The cause and type of missingness.
The importance of the variable.
The amount of data that remains available.
The purpose of the analysis, whether descriptive, predictive, or inferential.
Main Methods for Handling Missing Values
Deleting Rows
This method is suitable when the percentage of missing values is low, the data are missing completely at random, and the number of remaining records is sufficiently large.
Its disadvantage is that it reduces the sample size and may introduce bias when the missingness is not completely random.
Deleting the Variable
This method may be used when the percentage of missing values is extremely high, the variable is not essential, and suitable alternative variables are available.
Imputation Using the Mean, Median, or Mode
This is a simple and quick method, but it does not represent the uncertainty associated with the missing values.

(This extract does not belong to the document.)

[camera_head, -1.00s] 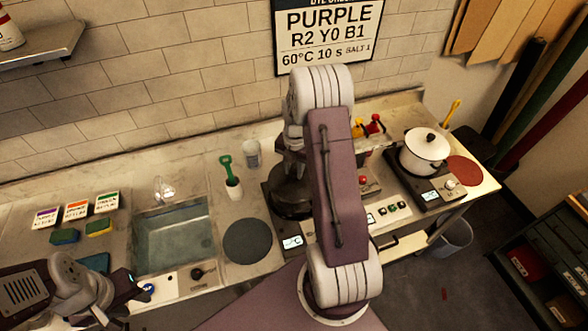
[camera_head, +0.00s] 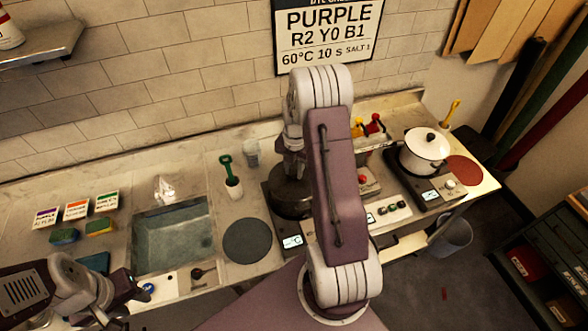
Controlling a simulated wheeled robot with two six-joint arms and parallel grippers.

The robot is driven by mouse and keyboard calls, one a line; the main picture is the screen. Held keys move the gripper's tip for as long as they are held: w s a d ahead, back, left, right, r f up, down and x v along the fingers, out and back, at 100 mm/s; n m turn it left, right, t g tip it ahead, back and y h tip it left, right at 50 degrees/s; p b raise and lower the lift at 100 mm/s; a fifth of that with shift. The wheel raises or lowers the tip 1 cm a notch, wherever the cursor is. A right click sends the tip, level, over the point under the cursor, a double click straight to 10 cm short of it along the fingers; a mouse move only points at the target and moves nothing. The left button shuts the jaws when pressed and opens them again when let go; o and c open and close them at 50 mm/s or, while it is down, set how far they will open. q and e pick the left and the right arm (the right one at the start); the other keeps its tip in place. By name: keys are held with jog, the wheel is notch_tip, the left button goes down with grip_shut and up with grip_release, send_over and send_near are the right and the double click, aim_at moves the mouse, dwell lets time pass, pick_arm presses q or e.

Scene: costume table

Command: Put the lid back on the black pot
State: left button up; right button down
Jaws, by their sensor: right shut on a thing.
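The black pot (camera_head: 284,205) stands on the left hot plate (camera_head: 290,241), partly hidden behind my right arm. My right gripper (camera_head: 292,170) points down right over the pot's top, shut on the lid's knob. The lid (camera_head: 288,186) is dark like the pot and largely hidden, so I cannot tell whether it is fully seated on the rim. My left gripper (camera_head: 136,291) is at the lower left, in front of the sink and away from the pot; its fingers are too small to read.
A white lidded pot (camera_head: 425,150) stands on the right hot plate. A round dark mat (camera_head: 247,241) lies left of the black pot. A white cup with a green scoop (camera_head: 233,187) and a clear glass (camera_head: 252,153) stand behind it. The sink (camera_head: 172,240) is further left.

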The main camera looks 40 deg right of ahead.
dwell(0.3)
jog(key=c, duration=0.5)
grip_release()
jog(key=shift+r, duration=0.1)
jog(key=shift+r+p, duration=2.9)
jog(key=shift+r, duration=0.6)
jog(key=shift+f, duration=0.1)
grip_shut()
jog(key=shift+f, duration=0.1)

The median is usually more appropriate than the mean when the data contain outliers or are highly skewed. The mode is suitable for categorical variables. However, these methods are generally not considered the best options for advanced statistical studies.
Model-Based Imputation
The missing value is predicted using other variables through methods such as regression, decision trees, or the k-nearest neighbours algorithm.

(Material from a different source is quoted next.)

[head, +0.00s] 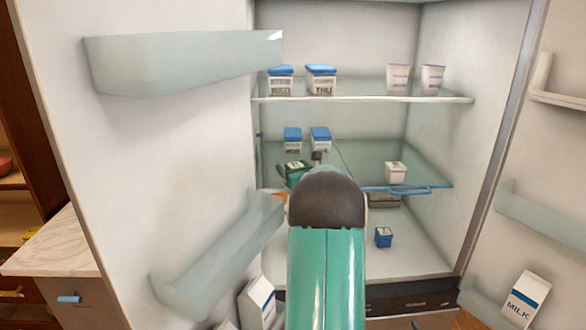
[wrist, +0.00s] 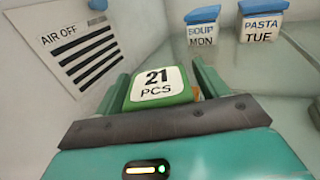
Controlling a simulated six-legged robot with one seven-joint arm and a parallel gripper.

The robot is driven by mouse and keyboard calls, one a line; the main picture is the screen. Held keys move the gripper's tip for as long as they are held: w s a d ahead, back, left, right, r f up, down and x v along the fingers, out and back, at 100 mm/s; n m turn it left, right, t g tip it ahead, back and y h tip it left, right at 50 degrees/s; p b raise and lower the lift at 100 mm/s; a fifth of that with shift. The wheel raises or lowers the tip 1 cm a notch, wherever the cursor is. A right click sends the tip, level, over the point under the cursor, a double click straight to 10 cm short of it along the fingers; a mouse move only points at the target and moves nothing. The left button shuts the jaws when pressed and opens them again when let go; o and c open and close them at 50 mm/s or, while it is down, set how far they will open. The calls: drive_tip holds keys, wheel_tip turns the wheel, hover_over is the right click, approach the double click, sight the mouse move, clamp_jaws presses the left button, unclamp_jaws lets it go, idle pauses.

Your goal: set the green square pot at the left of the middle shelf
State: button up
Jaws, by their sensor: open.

This approach may be useful in machine-learning projects, but the quality of the imputed values depends on the strength of the relationships between the variables.
Multiple Imputation
Multiple imputation creates several versions of the dataset. In each version, different plausible values are inserted in place of the missing values. All versions are then analysed, and the results are combined.
The main advantage of this method is that it takes uncertainty into account instead of treating a single predicted value as if it were certainly correct.
Sensitivity Analysis
Sensitivity analysis is particularly useful when the data are suspected to be missing not at random. It involves testing different assumptions about the missing values and examining whether the final results change significantly.
If the results change substantially when the assumptions are changed, the findings should be interpreted with caution.